--- start DATA BLOCK ---
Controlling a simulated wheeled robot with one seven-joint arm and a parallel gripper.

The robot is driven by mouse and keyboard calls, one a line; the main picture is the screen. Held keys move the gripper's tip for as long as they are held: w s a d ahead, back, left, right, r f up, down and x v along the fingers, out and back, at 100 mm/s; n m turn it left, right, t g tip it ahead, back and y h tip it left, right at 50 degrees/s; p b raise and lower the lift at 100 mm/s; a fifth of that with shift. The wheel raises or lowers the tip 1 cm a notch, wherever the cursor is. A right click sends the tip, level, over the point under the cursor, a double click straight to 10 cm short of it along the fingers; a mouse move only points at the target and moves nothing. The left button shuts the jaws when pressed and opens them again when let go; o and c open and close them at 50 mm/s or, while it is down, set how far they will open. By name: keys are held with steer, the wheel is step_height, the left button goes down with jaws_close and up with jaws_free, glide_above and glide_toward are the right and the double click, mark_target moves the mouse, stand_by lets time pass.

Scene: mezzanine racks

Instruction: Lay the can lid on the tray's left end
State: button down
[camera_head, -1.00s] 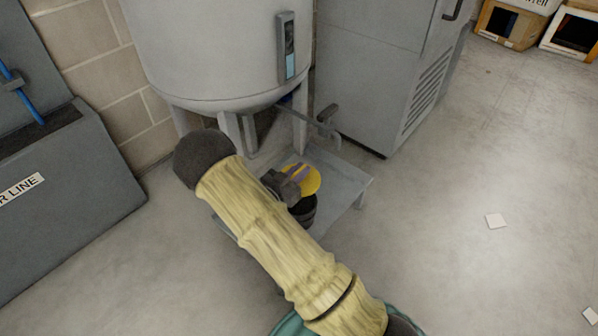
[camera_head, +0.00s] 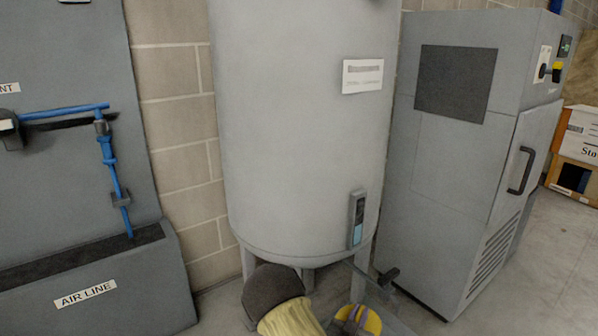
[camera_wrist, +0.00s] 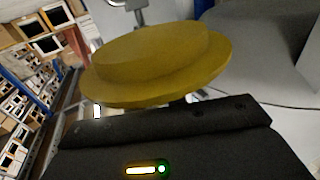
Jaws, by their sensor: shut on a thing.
--- end DATA BLOCK ---
» OBJECTIVE
State how many lines include the string "left", and nothing more.

» REPLY
2